◆ EXERCISE PROMPT
Transcribe the material in full. Nothing should differ except that the pictures are left out.

--- AVAILABLE DATA ---

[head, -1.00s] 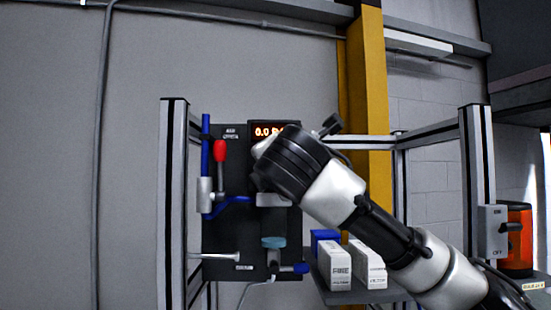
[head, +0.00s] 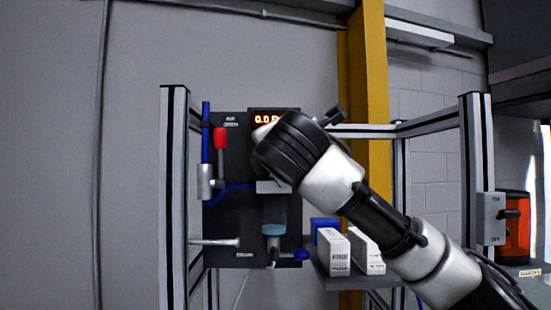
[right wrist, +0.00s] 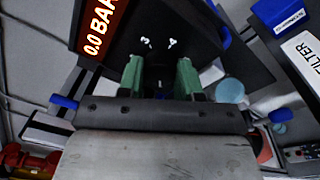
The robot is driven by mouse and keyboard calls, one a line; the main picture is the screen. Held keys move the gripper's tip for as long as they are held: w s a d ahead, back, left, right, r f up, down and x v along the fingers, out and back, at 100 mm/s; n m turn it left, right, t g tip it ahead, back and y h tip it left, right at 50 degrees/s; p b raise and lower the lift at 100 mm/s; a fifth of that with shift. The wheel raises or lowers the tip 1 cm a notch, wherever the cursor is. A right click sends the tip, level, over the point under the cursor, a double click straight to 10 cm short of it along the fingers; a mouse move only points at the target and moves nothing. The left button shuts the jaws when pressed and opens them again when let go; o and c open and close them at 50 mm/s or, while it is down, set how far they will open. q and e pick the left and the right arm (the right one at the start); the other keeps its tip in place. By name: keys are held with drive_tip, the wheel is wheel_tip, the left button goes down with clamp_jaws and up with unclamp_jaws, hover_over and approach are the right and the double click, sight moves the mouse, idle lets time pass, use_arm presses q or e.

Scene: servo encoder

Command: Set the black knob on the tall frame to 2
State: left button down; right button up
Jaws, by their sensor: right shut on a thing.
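The tall frame (head: 175,200) of metal posts holds a black panel (head: 225,222) with a red-lit display (head: 267,119). The display also shows in the right wrist view, reading 0.0 BAR (right wrist: 99,30). My right arm reaches in from the right in the head view, and its wrist covers the middle of the panel. In the right wrist view my right gripper (right wrist: 160,74) has its green fingers closed on a dark part, apparently the black knob (right wrist: 160,83). The knob is mostly hidden between the fingers, so its setting cannot be read. My left gripper is out of view.
A red-handled lever (head: 221,139) and blue tubing (head: 206,135) are at the panel's left. A filter bowl with a teal band (head: 273,230) hangs below my wrist. White boxes (head: 335,252) stand on a shelf at right. A grey switch box (head: 491,218) is on the right post.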

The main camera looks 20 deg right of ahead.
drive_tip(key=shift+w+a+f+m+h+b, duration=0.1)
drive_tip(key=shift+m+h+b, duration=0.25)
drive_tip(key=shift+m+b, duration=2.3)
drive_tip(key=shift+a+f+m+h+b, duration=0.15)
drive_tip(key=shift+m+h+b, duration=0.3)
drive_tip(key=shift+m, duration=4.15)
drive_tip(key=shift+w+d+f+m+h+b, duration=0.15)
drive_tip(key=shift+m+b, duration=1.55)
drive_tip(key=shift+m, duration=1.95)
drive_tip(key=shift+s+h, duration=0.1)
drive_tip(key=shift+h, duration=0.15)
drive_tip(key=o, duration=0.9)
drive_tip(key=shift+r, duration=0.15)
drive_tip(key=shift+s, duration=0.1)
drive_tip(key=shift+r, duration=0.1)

---

◆ EXERCISE RESULT
[head, -1.00s] 
[head, +0.00s] 
[right wrist, +0.00s] 
The robot is driven by mouse and keyboard calls, one a line; the main picture is the screen. Held keys move the gripper's tip for as long as they are held: w s a d ahead, back, left, right, r f up, down and x v along the fingers, out and back, at 100 mm/s; n m turn it left, right, t g tip it ahead, back and y h tip it left, right at 50 degrees/s; p b raise and lower the lift at 100 mm/s; a fifth of that with shift. The wheel raises or lowers the tip 1 cm a notch, wherever the cursor is. A right click sends the tip, level, over the point under the cursor, a double click straight to 10 cm short of it along the fingers; a mouse move only points at the target and moves nothing. The left button shuts the jaws when pressed and opens them again when let go; o and c open and close them at 50 mm/s or, while it is down, set how far they will open. q and e pick the left and the right arm (the right one at the start); the other keeps its tip in place. By name: keys are held with drive_tip, the wheel is wheel_tip, the left button goes down with clamp_jaws and up with unclamp_jaws, hover_over and approach are the right and the double click, sight moves the mouse, idle lets time pass, use_arm presses q or e.

Scene: servo encoder

Command: Set the black knob on the tall frame to 2
State: left button down; right button up
Jaws, by their sensor: right shut on a thing.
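The tall frame (head: 175,200) of metal posts holds a black panel (head: 225,222) with a red-lit display (head: 267,119). The display also shows in the right wrist view, reading 0.0 BAR (right wrist: 99,30). My right arm reaches in from the right in the head view, and its wrist covers the middle of the panel. In the right wrist view my right gripper (right wrist: 160,74) has its green fingers closed on a dark part, apparently the black knob (right wrist: 160,83). The knob is mostly hidden between the fingers, so its setting cannot be read. My left gripper is out of view.
A red-handled lever (head: 221,139) and blue tubing (head: 206,135) are at the panel's left. A filter bowl with a teal band (head: 273,230) hangs below my wrist. White boxes (head: 335,252) stand on a shelf at right. A grey switch box (head: 491,218) is on the right post.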

The main camera looks 20 deg right of ahead.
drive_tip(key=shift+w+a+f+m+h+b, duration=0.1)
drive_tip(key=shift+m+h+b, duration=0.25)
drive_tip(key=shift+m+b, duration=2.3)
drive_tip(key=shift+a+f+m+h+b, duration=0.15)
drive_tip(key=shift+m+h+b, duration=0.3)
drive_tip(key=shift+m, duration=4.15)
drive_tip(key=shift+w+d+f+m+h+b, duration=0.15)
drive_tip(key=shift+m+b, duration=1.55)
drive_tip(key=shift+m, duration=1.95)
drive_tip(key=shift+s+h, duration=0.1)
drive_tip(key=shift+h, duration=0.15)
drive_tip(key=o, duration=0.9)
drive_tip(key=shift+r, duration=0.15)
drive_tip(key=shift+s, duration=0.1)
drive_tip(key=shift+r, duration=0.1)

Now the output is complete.